The "Intention Explorer" Jar (1 minute):
- Once you've explored a few statements, have the child (or you) place the slips of paper into the "Intention Explorer" jar.
- Explain that this jar is a reminder that behind many strong words, there are often deeper feelings and intentions that we can try to understand. It’s a way of practicing empathy.
Adaptations for Different Ages:
- Very Young Children (Preschool): Focus on simple emotions. Use picture cards of faces showing happy, sad, angry, frustrated. "When you said 'No!', were you feeling angry?" You can act out the scenarios.
- Elementary School Children: Encourage them to write down their own statements or draw a picture representing the feeling. They can also brainstorm intentions for characters in books or shows.
- Tweens/Teens: This can be a more direct conversation. You can even use the jar as a prompt for discussing difficult feelings or conflicts in a neutral way, without immediate judgment.
Why this activity is helpful:
This activity taps into the core idea of the Talmudic passage: understanding the intent behind pronouncements. By externalizing these statements and exploring their underlying feelings, we help children develop emotional literacy and the ability to communicate their needs more effectively. It moves away from the rigidity of "vows" and towards a more flexible, empathetic understanding of human interaction. It's a micro-practice in seeing beyond the surface, which is a cornerstone of good parenting.
## Script
(For that moment your child declares something absolute, like "I will NEVER play with Sarah again!" or "I will ONLY eat pizza for the rest of my life!")

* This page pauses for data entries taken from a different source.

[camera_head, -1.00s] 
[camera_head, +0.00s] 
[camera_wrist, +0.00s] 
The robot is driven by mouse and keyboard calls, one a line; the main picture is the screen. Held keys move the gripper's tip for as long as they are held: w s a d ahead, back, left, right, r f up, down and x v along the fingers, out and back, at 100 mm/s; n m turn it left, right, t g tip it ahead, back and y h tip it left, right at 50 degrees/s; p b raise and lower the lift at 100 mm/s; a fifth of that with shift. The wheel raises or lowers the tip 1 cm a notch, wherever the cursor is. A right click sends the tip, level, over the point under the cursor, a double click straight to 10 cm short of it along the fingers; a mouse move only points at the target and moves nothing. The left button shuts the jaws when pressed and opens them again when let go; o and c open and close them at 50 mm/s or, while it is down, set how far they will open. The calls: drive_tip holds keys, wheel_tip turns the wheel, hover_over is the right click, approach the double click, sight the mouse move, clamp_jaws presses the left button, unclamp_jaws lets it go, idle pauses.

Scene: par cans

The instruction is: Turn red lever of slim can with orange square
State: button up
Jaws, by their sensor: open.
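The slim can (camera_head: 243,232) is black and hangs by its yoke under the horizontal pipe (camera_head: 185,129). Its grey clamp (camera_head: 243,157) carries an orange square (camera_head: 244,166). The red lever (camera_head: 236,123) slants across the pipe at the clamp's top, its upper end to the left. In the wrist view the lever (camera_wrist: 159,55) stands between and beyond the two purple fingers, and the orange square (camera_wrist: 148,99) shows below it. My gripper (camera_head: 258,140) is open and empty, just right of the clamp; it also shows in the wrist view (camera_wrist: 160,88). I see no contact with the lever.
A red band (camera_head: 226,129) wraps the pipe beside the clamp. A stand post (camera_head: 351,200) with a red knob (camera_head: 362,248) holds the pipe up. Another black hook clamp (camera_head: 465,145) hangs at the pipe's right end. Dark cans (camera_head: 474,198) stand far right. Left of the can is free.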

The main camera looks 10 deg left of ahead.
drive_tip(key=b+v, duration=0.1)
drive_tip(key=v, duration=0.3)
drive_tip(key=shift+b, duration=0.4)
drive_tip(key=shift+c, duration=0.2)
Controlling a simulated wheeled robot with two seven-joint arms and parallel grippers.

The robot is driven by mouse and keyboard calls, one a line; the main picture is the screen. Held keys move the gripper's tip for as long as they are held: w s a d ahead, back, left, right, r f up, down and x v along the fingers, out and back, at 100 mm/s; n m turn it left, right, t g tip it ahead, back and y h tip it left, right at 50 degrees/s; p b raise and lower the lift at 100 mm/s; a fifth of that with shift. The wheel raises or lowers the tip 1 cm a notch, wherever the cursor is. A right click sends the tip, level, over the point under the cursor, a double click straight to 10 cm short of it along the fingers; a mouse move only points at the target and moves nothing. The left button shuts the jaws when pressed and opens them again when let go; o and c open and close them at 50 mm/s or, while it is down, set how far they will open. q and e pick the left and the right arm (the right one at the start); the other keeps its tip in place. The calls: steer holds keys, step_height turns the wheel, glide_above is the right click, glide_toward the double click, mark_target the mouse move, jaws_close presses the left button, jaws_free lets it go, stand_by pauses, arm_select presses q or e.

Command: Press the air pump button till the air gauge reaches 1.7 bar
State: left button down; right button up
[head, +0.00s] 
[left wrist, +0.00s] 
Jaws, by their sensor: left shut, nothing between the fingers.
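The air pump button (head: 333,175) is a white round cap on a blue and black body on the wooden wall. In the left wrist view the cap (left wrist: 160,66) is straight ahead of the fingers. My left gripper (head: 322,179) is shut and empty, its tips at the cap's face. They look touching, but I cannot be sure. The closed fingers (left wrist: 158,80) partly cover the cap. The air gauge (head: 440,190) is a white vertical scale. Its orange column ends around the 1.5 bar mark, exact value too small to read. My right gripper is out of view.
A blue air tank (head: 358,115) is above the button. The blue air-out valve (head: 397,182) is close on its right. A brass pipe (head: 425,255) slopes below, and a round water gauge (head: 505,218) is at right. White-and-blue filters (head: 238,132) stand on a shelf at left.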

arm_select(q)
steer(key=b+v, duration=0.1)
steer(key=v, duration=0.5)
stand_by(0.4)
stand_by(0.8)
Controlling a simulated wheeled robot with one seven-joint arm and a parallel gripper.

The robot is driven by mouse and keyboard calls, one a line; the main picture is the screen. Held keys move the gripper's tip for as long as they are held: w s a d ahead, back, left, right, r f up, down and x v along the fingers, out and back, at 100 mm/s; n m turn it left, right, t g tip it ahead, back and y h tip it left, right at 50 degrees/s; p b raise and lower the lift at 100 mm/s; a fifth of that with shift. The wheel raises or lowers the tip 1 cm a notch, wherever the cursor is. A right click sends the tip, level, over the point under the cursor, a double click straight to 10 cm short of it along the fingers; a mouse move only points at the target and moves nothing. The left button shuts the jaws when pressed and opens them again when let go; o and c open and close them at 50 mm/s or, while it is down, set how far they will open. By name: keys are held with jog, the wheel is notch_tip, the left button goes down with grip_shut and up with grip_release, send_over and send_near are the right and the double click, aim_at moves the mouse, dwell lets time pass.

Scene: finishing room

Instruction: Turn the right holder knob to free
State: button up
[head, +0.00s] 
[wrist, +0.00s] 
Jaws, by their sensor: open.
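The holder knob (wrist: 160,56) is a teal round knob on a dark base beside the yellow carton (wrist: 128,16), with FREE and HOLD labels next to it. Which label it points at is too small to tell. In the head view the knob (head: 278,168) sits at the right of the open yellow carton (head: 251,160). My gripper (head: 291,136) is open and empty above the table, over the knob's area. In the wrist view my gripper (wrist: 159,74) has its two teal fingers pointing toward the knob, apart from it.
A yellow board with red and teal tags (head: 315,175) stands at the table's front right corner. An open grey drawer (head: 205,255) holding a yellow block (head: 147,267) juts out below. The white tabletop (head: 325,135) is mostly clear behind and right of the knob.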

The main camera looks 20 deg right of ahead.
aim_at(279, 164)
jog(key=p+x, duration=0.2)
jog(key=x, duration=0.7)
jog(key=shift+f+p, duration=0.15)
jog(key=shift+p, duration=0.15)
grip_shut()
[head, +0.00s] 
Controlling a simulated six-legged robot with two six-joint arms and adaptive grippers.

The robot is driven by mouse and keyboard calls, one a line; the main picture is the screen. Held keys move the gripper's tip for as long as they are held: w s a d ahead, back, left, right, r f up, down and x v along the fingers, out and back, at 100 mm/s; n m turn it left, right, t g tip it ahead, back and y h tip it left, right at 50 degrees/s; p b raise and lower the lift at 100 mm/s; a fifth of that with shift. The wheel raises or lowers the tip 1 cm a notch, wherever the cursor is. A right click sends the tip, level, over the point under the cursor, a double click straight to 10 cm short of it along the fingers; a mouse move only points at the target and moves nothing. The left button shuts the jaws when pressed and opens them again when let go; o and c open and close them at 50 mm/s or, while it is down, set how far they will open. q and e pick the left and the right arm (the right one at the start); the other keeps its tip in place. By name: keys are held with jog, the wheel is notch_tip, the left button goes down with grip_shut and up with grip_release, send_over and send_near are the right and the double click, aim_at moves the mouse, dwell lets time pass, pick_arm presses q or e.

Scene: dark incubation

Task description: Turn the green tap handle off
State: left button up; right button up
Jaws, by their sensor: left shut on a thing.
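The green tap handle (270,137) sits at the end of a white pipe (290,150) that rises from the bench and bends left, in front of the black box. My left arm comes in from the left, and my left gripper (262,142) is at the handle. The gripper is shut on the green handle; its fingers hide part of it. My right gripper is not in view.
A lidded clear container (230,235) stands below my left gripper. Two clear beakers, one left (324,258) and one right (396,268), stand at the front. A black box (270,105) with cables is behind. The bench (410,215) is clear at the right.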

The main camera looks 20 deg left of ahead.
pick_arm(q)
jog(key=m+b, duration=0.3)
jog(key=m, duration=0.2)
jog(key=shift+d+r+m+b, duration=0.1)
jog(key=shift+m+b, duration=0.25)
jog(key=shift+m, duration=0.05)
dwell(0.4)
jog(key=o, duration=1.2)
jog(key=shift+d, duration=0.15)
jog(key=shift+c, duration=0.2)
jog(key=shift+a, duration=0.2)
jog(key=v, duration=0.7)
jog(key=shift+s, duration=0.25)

Parent: "Wow, 'never' and 'only' are really strong words! It sounds like you're feeling [acknowledge the emotion – e.g., really upset with Sarah, or really, really want pizza right now]. I get that sometimes we feel so strongly that we want to make a 'forever' promise. But you know, sometimes when we feel a certain way in the moment, and then later, things can feel a little different. It’s like when a grown-up makes a vow, the Sages in the Talmud talked about how sometimes, with understanding and a little help, those vows can be… well, not so binding. So, instead of 'never,' maybe we can think about what’s making you feel this way right now, and what might help you feel better later. And with the pizza, maybe we can aim for pizza tonight, and then see what tomorrow brings, okay? We’re all learning to navigate our words and feelings, and that’s a big part of growing up."
(Approx. 30 seconds)
## Habit
The "One-Minute Reframe" Micro-Habit
For the Week: When your child makes a strong, absolute statement (a "vow" of sorts), commit to taking just one minute to pause and internally (or briefly externally) reframe it. Instead of accepting the absolute, ask yourself:
- What feeling is behind this?
- Is this a temporary frustration or something deeper?
- What's a more flexible way to look at this?
Example:
- Child: "I'm never going to play with them again!"
- Your 1-Minute Reframe: Okay, they're clearly hurt or angry right now. "Never" is a big word, and usually, kids do make up. What's the immediate issue? Can I address that feeling? Or is this a sign they need some space? The goal isn't to break the vow, but to understand the underlying need.
Why this works: This micro-habit helps you shift from reacting to the words to responding to the child. It’s a mental practice that cultivates empathy and patience, allowing you to approach their declarations with more understanding and less rigidity. It’s about moving towards a "good enough" understanding, not perfect.
## Takeaway
The ancient wisdom of the Talmud, in its exploration of vows, teaches us that the power of words lies not just in their pronouncement, but in the intention behind them. As parents, we are not called to be enforcers of absolute declarations, but compassionate guides who help our children understand their feelings, reframe their pronouncements, and find flexibility amidst life's inevitable moments of strong emotion. Our goal is to "dissolve" unnecessary rigidity with empathy, fostering a home where intentions are explored, and growth is always possible.